We are careful to pick and choose our Beaujolais recommendations, Julien Sunier has rapidly become one of our favorites and the crtics agree.
The text below comes directly from Sunier's California agent, Nadia Dmytriw who discovered Julien's wine on one of her frequent trips to France. She has an excellent palate, an eye for excellent domaines on the rise, and knows these wines very well. If you are a fan of succulent and characterful Beaujolais, these wines are too good, and too well-priced to miss!
We have selected the top three crus from the new 2020 vintage to add to our existing stock from 2018.
All wines are in stock and available now.
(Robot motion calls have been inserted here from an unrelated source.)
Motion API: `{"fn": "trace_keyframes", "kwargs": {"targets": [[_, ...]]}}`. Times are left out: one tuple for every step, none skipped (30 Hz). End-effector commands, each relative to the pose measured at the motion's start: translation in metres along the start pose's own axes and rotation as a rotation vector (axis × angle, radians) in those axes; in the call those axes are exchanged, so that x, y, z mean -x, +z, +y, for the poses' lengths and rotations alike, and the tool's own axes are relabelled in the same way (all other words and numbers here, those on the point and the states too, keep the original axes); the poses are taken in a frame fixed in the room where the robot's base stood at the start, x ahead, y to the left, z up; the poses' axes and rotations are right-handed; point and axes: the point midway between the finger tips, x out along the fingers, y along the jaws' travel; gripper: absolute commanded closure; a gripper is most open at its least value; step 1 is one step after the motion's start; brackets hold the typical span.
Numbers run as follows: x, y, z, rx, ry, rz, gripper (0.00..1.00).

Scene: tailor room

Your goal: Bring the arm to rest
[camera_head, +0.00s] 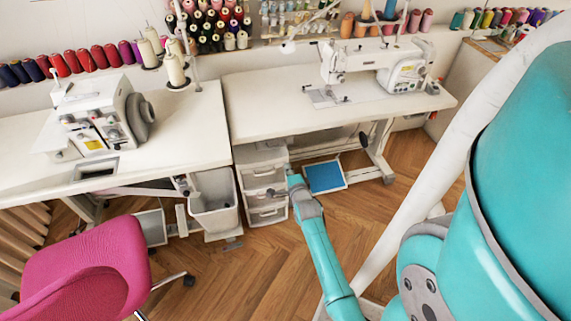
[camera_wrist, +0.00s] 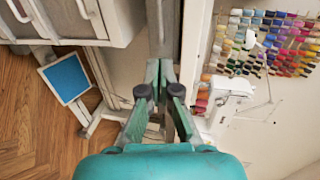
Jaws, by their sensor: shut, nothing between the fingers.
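My teal arm reaches up from the lower middle of the head view, in front of the white drawer unit (camera_head: 262,170). In the wrist view my gripper (camera_wrist: 159,68) has its green-grey fingers together, with nothing between them. No object hangs from it. In the head view the fingertips are small and hard to make out near the drawer fronts; I cannot tell whether they touch the unit.
The right sewing table (camera_head: 260,105) carries a sewing machine (camera_head: 375,65); the left table (camera_head: 190,140) carries an overlocker (camera_head: 100,115). A bin (camera_head: 213,195), blue-topped pedal (camera_head: 325,176) and pink chair (camera_head: 85,265) stand below. Wooden floor (camera_head: 235,275) is clear between chair and arm.

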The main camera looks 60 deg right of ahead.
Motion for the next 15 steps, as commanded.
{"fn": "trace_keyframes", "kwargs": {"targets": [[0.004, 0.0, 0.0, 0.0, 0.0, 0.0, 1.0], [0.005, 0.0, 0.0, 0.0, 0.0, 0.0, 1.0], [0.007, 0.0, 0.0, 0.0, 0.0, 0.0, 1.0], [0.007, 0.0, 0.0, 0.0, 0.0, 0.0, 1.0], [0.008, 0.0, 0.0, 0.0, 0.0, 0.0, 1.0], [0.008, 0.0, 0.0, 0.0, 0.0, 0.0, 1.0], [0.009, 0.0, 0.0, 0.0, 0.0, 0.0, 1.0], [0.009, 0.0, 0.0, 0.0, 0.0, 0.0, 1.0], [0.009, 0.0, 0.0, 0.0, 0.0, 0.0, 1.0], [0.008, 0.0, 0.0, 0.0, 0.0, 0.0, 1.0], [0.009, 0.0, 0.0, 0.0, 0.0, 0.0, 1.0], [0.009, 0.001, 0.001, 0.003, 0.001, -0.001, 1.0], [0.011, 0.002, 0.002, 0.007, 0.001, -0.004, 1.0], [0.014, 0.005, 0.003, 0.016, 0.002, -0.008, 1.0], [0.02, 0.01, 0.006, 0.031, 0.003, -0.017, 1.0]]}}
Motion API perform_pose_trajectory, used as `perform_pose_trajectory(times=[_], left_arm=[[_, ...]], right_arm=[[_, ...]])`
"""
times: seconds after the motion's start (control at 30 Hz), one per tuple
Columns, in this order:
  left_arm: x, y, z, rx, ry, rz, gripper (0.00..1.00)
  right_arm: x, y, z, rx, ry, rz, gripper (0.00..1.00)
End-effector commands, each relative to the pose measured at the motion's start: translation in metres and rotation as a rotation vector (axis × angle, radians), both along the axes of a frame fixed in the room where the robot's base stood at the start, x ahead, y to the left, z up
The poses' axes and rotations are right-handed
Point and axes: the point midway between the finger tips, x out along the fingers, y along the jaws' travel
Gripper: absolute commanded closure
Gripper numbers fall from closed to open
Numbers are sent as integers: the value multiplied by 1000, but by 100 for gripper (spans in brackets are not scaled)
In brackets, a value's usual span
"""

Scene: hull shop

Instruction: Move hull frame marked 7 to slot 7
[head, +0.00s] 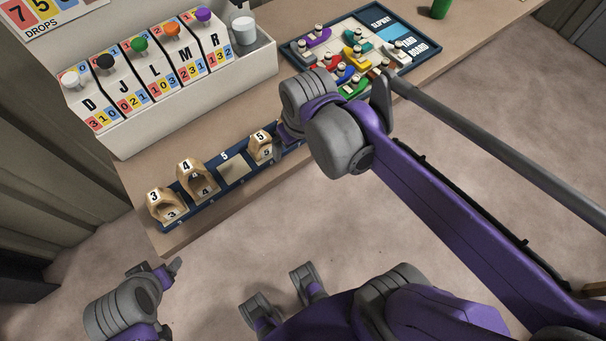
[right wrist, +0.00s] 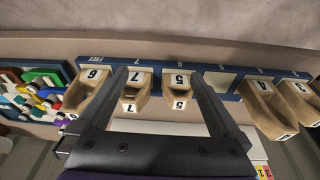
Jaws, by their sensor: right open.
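The hull frame marked 7 (right wrist: 134,94) is a small wooden U shape with white number plates. It stands on the blue slot rack (right wrist: 230,72), beside the frame marked 5 (right wrist: 179,96). My right gripper (right wrist: 157,76) is open and empty in the right wrist view; frames 7 and 5 both appear between its fingers. In the head view my right gripper (head: 289,132) is over the rack's right end, and my right arm hides frame 7. The rack's small slot numbers are hard to read at frame 7. My left gripper (head: 157,270) is at the lower left, away from the table.
Frames 3 (head: 153,205) and 4 (head: 183,178) stand left of a bare slot marked 5 (head: 232,170). Frame 6 (right wrist: 86,97) stands near the "FREE" label. A white lettered box (head: 190,110) is behind the rack; a board of coloured boats (head: 425,48) is at the back right.

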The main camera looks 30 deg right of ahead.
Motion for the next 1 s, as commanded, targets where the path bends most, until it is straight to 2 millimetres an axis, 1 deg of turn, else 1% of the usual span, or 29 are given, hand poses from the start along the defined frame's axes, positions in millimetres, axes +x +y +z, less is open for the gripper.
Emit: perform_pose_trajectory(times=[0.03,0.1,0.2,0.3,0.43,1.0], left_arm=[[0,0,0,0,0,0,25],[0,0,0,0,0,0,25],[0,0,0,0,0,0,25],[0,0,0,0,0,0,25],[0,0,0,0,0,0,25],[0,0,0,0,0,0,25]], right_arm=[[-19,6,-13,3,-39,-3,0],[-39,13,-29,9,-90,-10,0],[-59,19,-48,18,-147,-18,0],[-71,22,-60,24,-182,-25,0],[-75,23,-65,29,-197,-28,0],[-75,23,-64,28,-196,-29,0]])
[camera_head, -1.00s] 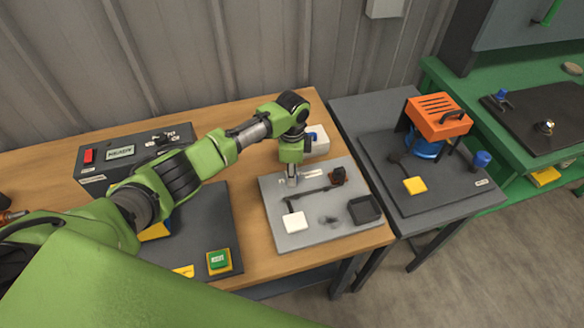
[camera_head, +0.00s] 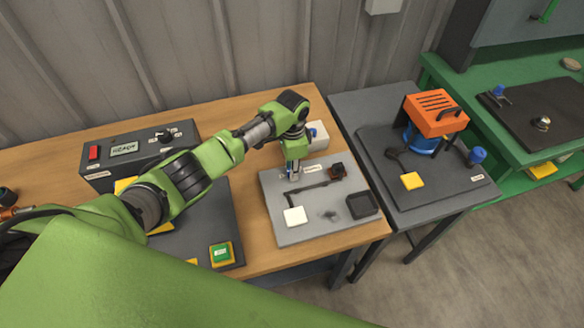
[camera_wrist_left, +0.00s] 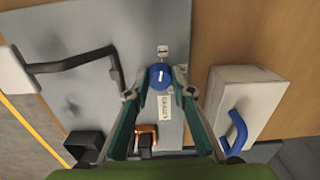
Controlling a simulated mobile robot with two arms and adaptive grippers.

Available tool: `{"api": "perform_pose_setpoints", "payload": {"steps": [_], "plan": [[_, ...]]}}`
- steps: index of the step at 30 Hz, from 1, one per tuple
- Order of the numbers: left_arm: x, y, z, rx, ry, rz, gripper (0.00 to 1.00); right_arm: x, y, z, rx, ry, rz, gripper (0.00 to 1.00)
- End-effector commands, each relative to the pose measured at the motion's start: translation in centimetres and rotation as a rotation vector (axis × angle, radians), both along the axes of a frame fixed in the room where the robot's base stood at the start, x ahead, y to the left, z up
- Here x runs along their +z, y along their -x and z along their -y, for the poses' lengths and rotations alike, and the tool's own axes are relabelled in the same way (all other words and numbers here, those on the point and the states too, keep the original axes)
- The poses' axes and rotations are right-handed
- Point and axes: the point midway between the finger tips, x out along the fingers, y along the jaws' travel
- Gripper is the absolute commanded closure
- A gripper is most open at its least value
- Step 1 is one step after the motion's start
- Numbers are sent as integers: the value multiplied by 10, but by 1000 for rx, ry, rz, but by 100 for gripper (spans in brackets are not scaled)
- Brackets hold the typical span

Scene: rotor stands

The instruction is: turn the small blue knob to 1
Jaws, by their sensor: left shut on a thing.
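The small blue knob (camera_wrist_left: 159,77) sits on a grey plate (camera_wrist_left: 95,20), with a white pointer line on its top. In the left wrist view the line points roughly up toward a small white tag (camera_wrist_left: 163,51). My left gripper (camera_wrist_left: 157,78) is shut on the knob, one fingertip at each side. In the head view my left gripper (camera_head: 291,174) is over the back left part of the plate and hides the knob. I cannot read the number at the pointer. My right gripper is in neither view.
On the same plate are a white pad (camera_head: 295,216), a black open box (camera_head: 362,205) and an orange-brown block (camera_head: 337,170). A white box (camera_wrist_left: 240,105) with a blue handle (camera_wrist_left: 236,130) stands close beside the gripper. A dark table with an orange machine (camera_head: 437,115) is to the right.

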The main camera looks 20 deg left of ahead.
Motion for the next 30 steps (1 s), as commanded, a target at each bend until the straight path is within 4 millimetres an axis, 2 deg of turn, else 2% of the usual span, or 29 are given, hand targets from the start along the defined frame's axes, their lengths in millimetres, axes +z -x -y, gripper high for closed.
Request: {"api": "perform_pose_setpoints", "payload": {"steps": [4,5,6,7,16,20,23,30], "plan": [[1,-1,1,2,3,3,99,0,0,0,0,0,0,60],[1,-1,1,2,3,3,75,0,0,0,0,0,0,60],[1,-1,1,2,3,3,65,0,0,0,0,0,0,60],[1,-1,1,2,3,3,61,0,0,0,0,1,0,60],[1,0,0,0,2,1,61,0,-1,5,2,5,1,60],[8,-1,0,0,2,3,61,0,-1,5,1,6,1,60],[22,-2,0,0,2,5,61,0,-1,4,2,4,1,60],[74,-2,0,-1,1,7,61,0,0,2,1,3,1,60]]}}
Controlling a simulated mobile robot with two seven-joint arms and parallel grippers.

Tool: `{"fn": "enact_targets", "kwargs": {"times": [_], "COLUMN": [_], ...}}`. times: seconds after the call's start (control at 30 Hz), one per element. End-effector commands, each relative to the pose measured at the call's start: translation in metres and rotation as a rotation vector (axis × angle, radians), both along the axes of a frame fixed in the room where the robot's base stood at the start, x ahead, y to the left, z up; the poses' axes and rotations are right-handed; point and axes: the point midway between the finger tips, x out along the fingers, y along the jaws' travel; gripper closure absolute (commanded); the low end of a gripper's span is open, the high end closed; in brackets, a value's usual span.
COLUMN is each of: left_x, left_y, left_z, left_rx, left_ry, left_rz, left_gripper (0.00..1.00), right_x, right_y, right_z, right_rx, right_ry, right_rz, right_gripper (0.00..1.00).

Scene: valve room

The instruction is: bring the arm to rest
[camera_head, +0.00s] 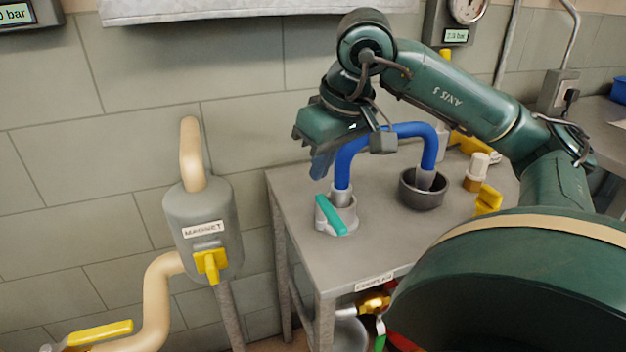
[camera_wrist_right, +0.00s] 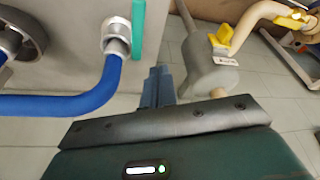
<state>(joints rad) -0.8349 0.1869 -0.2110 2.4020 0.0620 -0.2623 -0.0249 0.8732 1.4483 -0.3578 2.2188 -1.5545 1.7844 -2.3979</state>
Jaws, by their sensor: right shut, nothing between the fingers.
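My right arm (camera_head: 455,90) reaches in from the right above the grey table. Its green gripper (camera_head: 321,166) is shut and empty, with the blue fingers pointing down. In the head view it overlaps the left part of the blue hose (camera_head: 405,129); the wrist view shows the shut fingers (camera_wrist_right: 157,85) beside the hose (camera_wrist_right: 70,105), apart from it. The hose arches from a fitting with a teal handle (camera_head: 331,215) to a dark round cup (camera_head: 422,190). My left gripper is not in view.
A grey wall-side vessel (camera_head: 200,225) with a cream pipe and a yellow handle stands left of the table (camera_head: 375,255). Yellow-handled parts (camera_head: 488,198) and a white-capped fitting (camera_head: 476,170) are on the table's right side. The tiled wall is close behind; free floor shows between vessel and table.

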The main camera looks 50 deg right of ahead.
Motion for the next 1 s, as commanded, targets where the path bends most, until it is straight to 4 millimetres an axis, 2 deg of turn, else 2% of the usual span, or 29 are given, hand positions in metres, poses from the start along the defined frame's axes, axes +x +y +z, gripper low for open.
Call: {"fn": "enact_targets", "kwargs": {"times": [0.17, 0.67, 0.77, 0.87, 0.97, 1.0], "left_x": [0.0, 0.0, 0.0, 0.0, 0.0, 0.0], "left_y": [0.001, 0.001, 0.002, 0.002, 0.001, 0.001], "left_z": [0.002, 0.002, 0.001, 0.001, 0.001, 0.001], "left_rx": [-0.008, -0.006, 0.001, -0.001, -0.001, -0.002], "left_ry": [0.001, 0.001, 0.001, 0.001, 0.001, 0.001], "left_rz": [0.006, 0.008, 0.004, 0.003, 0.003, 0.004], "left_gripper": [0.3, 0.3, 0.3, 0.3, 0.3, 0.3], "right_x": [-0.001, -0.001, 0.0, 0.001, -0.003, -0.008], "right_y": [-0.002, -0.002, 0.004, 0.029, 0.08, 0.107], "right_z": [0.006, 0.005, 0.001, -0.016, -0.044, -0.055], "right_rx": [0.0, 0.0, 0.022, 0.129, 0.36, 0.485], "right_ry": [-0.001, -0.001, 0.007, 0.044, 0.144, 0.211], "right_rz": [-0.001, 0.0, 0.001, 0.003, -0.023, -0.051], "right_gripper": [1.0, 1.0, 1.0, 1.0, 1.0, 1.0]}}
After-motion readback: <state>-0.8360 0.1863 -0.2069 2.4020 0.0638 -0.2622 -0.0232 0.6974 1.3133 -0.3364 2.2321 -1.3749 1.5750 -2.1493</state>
"Julien Sunier established his own small Beaujolais domaine in 2008 after a stint working with Christophe Roumier in Chambolle-Musigny, and he has rapidly emerged as one of the region's new star producers." - The Wine Advocate, William Kelly
Dijon born surfer turned Cru Beaujolais, natural wine champion, Julien has extensive experience working for notable organic and biodynamic estates in Burgundy (Christophe Roumier), New Zealand, California, and 2018 marks his 10th year farming his own organic vineyards. Vintage in and vintage out his wines are deft, clean, and clearly express site with a captivating transparency. The domaine of Julien Sunier debuted in 2008 with 3 hectares of old vines in some of the top sites in Morgon and Fleurie, which he immediately converted to organic farming. He has also started incorporating biodynamic principles. Today the estate has close to 6.5 hectares of predominantly old vines in sought after single parcels in all 3 of his Crus, including Py in Morgon.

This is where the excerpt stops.